WHAT IS ASKED: Give the number of lines in the data that hold the string "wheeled". Nothing else is needed.

EXCERPTED DATA:
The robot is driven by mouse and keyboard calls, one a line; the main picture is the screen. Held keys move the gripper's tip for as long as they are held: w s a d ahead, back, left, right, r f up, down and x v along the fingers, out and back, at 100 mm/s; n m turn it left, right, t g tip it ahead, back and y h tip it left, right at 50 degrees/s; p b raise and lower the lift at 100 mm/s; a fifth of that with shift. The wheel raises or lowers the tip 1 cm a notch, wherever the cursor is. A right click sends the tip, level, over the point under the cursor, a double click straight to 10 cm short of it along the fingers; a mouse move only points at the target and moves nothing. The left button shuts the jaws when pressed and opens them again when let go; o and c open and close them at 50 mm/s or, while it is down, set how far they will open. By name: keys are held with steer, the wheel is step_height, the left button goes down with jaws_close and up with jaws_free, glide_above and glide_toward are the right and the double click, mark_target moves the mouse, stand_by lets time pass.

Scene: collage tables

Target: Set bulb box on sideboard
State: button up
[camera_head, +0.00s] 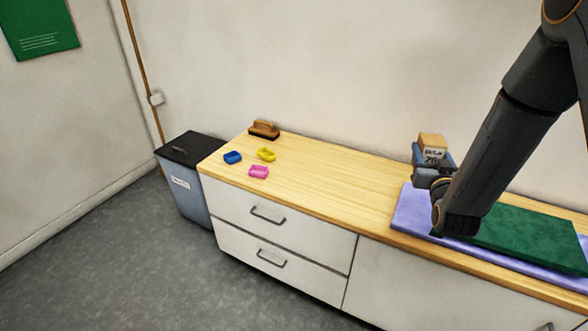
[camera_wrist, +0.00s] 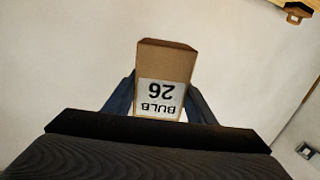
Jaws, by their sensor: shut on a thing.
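The bulb box (camera_head: 432,146) is a small brown cardboard box with a white label. In the wrist view the bulb box (camera_wrist: 166,70) shows its label, reading BULB 26, upside down. My gripper (camera_head: 431,160) is shut on it, with a dark finger on each side; the fingers also show in the wrist view (camera_wrist: 160,98). In the head view the box appears above the right part of the sideboard (camera_head: 320,172), near the wall. The sideboard has a light wood top and white drawers.
A purple mat (camera_head: 408,212) and a green slab (camera_head: 530,238) cover the sideboard's right part. A brown brush-like block (camera_head: 264,129), a blue piece (camera_head: 232,157), a yellow piece (camera_head: 266,154) and a pink piece (camera_head: 259,172) lie at its left end. The middle top is clear. A grey bin (camera_head: 188,190) stands left.

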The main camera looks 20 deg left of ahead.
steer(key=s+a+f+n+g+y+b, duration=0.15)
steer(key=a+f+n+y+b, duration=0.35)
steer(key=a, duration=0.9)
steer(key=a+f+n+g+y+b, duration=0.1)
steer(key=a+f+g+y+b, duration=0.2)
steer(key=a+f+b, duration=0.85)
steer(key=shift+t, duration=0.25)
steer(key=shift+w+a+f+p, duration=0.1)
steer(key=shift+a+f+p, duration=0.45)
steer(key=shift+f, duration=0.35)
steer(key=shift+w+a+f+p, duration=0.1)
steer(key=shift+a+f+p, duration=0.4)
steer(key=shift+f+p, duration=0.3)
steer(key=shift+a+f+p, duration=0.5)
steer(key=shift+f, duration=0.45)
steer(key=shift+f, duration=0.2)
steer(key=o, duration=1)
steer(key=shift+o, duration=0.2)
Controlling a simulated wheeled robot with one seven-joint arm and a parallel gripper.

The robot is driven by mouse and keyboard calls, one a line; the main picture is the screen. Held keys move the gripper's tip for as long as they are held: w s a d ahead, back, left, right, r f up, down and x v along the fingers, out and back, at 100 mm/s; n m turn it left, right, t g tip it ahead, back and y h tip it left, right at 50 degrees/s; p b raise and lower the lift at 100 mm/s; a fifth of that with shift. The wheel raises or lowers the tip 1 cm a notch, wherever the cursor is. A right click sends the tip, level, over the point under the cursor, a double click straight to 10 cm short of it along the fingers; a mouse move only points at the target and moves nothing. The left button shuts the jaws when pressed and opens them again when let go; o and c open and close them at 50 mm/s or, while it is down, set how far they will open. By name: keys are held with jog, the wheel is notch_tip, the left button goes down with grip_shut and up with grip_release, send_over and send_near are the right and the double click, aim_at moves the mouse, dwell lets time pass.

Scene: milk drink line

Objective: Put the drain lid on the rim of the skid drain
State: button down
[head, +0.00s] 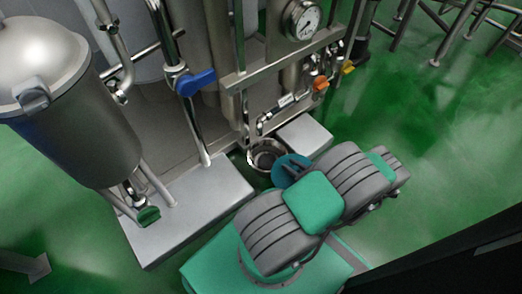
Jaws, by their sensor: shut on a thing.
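The skid drain (257,160) is a round metal-rimmed opening near the floor between two pale plinths, with a dark inside. The drain lid (282,160) is a flat blue-teal disc just to the right of the drain. In the picture its left edge comes close to or overlaps the drain's right rim; I cannot tell its height above it. My gripper (287,170) is shut on the drain lid. My grey and green arm hides much of the gripper and the right part of the lid.
A pale plinth (190,215) stands left of the drain and a smaller one (304,134) right behind it. Pipes, a blue-handled valve (196,83) and a gauge (303,20) rise behind. A steel vessel (70,110) stands at left. Green floor (425,120) is open at right.

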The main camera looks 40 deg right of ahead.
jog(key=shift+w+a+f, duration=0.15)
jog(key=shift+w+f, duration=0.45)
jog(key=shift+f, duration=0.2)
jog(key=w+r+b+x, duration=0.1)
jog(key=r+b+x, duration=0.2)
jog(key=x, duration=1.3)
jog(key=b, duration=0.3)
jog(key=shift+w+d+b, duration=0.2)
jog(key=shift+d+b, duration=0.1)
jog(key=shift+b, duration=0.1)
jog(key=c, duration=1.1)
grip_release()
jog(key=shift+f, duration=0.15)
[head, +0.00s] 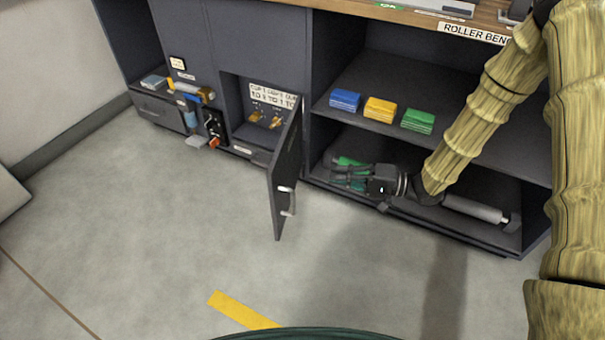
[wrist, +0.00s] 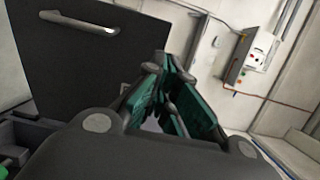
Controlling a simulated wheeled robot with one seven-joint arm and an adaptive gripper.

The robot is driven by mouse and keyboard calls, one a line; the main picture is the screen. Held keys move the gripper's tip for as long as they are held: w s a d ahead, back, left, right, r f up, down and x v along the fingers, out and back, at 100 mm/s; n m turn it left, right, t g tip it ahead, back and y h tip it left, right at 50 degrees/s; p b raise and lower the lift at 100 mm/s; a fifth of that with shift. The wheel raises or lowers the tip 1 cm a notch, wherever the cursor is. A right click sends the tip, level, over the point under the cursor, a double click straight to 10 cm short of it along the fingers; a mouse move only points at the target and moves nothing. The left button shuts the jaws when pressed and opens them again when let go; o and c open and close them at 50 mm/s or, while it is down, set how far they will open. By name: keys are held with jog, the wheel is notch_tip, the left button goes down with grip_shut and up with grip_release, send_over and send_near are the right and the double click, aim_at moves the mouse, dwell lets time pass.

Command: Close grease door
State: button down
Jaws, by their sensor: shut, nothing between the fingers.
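The grease door (head: 287,172) is a dark grey panel. It stands open, swung out from the front of the cabinet, with a light metal handle (head: 287,200) on its right face. Behind it is a recess (head: 262,115) with brass fittings and a printed label. My gripper (head: 345,172) is shut and empty, to the right of the door in front of the lower shelf, its green fingers pointing left. In the wrist view the door (wrist: 85,60) and its handle (wrist: 80,22) are at the upper left, and my fingers (wrist: 172,85) show apart from the handle.
Blue (head: 345,100), yellow (head: 380,109) and green (head: 418,121) blocks sit on the shelf above my gripper. A grey roller (head: 472,209) lies on the lower shelf. The floor (head: 180,235) in front is clear.

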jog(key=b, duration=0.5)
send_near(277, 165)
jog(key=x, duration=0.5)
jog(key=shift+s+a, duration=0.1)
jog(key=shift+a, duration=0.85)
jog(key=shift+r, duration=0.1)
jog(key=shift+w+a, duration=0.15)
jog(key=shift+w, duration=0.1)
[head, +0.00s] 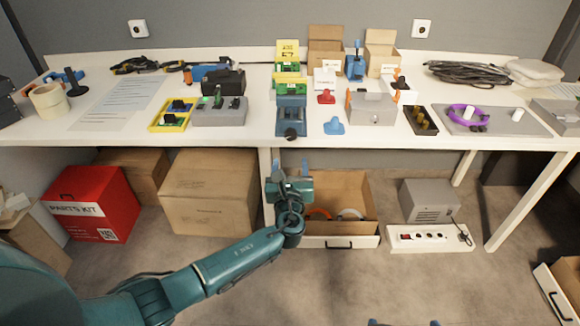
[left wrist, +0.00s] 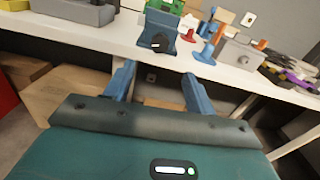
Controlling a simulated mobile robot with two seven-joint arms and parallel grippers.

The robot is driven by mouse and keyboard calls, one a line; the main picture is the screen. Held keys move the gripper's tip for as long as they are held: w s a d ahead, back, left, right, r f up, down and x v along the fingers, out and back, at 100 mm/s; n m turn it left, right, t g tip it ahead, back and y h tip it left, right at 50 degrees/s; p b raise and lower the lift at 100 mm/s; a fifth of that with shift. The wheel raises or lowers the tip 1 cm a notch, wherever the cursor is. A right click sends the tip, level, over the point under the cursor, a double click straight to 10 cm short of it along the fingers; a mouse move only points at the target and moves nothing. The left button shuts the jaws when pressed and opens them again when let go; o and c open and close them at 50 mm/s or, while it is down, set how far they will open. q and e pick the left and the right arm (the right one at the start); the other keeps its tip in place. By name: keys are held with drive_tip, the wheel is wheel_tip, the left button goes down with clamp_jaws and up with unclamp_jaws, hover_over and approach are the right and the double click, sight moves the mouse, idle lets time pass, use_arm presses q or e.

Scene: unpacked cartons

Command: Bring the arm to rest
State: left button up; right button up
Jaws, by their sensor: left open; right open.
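My left arm, teal, comes in from the left in the head view. My left gripper (head: 290,166) is just in front of the workbench's front edge, above an open drawer or carton (head: 340,183). Its two blue fingers are apart with nothing between them, as the left wrist view also shows (left wrist: 159,74). Two small blue tips at the bottom edge of the head view are my right gripper (head: 404,323), open; the rest of it is out of frame.
The white workbench (head: 330,143) carries a blue-grey device (head: 291,115), a grey box (head: 371,108), a yellow tray (head: 173,114) and cables (head: 468,73). Below are a red box (head: 92,203), a brown carton (head: 210,193) and a power strip (head: 430,237). The floor at centre right is clear.

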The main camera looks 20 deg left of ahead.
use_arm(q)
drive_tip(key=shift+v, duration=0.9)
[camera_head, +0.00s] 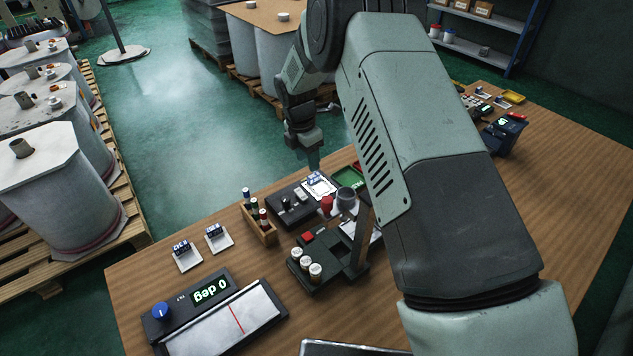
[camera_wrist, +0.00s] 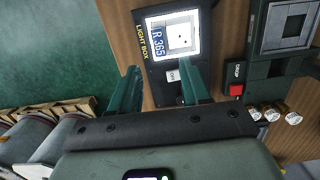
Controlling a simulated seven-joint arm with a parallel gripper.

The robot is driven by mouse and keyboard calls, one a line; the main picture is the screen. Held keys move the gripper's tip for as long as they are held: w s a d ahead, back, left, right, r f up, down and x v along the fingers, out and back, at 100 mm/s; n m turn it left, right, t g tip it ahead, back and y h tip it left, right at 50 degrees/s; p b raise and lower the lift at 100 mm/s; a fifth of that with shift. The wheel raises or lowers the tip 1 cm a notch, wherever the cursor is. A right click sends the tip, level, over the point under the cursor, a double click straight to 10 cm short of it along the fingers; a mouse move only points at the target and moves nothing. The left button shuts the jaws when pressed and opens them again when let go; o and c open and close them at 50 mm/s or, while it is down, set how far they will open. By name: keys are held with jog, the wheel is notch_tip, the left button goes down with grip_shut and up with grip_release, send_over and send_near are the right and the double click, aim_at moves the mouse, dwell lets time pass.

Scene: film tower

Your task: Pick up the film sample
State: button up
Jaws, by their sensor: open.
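A lit white panel on the light box (camera_wrist: 155,72) bears a piece with a blue label reading R 365 (camera_wrist: 159,42) and a pale square with dark dots (camera_wrist: 182,38), apparently the film sample. In the head view the lit panel and blue-labelled piece (camera_head: 316,181) show on the table. My gripper (camera_wrist: 160,88) is open, with nothing between its teal fingers. In the wrist view the fingertips lie just below the lit panel in the picture. In the head view my gripper (camera_head: 314,160) hangs close above and behind the light box. Its height over it is unclear.
Two white cards with dark blue pieces (camera_head: 186,256) (camera_head: 217,238) lie at left. A wooden rack of small bottles (camera_head: 260,223) and a dark stand with white-capped canisters (camera_head: 316,273) are near the light box. An angle gauge (camera_head: 215,318) lies in front. Bare tabletop (camera_head: 150,272) shows at left.

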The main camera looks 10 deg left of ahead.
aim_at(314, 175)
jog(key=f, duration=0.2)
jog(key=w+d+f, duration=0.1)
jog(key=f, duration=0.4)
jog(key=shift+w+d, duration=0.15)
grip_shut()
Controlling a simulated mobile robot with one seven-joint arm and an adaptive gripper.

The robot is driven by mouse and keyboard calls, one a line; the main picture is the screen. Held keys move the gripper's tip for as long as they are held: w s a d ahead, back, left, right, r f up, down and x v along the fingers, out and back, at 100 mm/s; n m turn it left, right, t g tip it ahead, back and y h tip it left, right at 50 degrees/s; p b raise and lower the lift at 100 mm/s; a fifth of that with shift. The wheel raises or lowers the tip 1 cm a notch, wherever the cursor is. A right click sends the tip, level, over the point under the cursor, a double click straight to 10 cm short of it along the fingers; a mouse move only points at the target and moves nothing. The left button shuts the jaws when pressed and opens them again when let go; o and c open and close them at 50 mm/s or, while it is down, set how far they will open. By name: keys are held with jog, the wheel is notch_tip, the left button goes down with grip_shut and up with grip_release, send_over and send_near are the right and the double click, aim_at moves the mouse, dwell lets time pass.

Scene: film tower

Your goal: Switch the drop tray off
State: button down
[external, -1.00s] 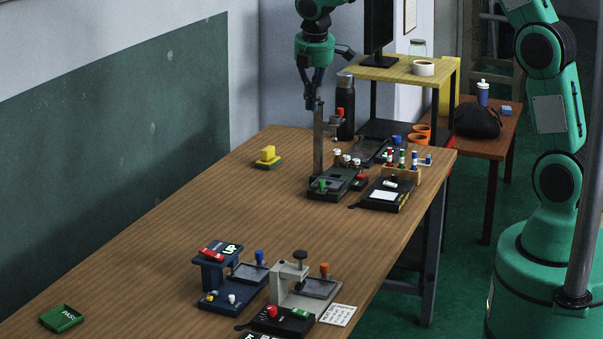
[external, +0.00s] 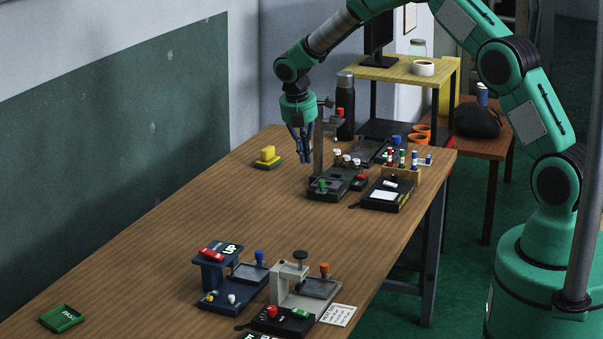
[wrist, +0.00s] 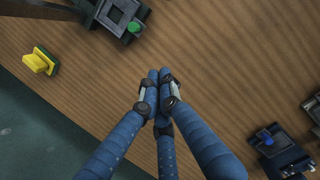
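No label that I can read names the drop tray. A dark device (external: 328,194) with a tall grey post stands at the table's middle back. A green knob (external: 322,185) sits on its front, a red button (external: 361,177) is to its right, and a red part tops the post. Its green knob also shows at the top of the wrist view (wrist: 134,27). My gripper (external: 306,160) is above the table, just left of the post and apart from the knob. In the wrist view its fingertips (wrist: 160,72) are together with nothing between them.
A yellow block on a green pad (external: 267,157) lies left of the device. A black box (external: 385,195) and bottle rack stand right of it. A blue stand (external: 218,262), a grey stand (external: 288,275) and a green PASS tray (external: 62,318) are in front. Mid-table is clear.

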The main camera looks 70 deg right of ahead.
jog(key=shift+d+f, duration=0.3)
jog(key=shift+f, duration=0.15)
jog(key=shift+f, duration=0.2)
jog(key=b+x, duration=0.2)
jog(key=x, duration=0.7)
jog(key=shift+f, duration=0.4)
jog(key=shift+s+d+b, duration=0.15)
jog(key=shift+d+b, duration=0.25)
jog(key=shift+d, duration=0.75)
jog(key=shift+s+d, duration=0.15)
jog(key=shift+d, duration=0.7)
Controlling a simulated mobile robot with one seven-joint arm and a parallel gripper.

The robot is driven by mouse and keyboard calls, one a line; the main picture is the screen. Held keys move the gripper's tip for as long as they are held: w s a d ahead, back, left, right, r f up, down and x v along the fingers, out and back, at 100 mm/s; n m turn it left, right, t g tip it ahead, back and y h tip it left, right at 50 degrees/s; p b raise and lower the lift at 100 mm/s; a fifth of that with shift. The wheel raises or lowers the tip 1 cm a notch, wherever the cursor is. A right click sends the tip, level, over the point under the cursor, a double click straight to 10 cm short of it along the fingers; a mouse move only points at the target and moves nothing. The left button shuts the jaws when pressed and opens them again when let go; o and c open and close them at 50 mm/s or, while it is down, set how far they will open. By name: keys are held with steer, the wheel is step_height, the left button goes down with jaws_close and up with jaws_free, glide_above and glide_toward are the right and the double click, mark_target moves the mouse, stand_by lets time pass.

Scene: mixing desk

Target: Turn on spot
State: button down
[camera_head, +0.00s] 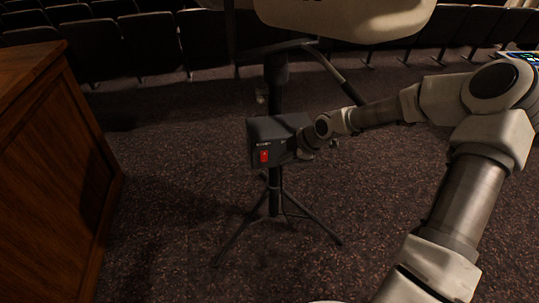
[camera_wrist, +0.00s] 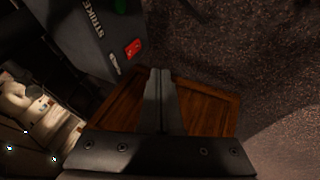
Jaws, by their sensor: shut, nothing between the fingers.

CORRECT RESPONSE: 2